==== PROVIDED DATA

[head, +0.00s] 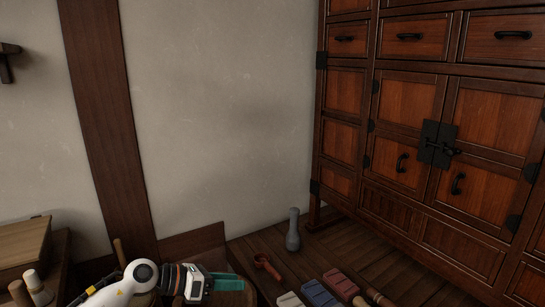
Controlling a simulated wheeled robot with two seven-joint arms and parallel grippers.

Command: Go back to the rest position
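My left gripper (229,283) shows at the bottom of the head view, left of the middle. Its arm comes in from the lower left, and its teal fingers point right. The fingers overlap a round wooden thing (247,295), partly cut off by the bottom edge. The fingers look close together, but I cannot tell whether they are open or shut. I see nothing clearly held in them. My right gripper is not in view.
A wooden cabinet (405,108) with black handles fills the right. A grey bottle (293,232) stands upright at the bottom middle. An orange-red scoop-like tool (266,266) and blue (319,293) and red (341,282) blocks lie nearby. A wooden box (24,245) is at left.

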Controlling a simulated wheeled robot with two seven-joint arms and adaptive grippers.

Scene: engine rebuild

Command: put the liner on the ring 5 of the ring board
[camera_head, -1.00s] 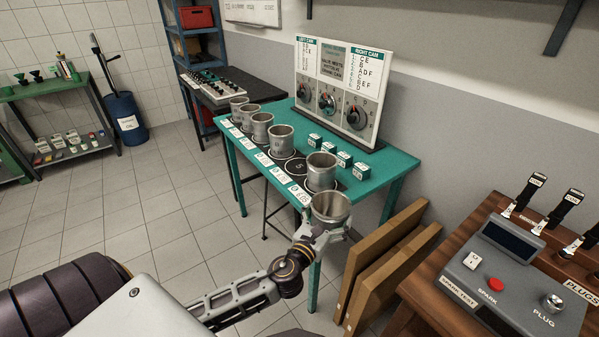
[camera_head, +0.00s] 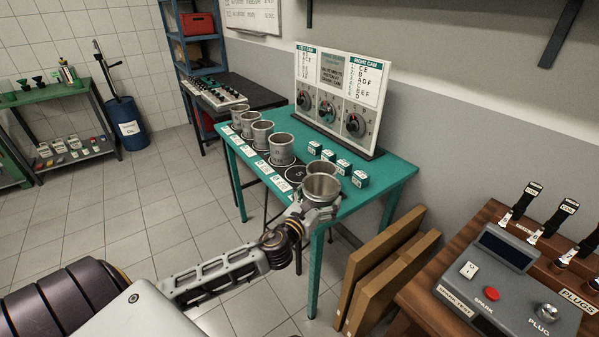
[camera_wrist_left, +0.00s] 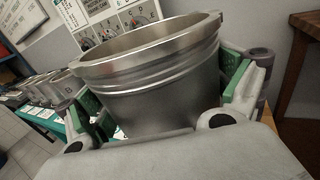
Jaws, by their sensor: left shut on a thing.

========

INSTRUCTION
From the opening line of the listing above through the line bearing "and parallel grippers.", repeat each line exactly. Drop every picture.

SOLUTION TO THE EXERCISE
[head, +0.00s] 
Controlling a simulated wheeled robot with two seven-joint arms and parallel grippers.

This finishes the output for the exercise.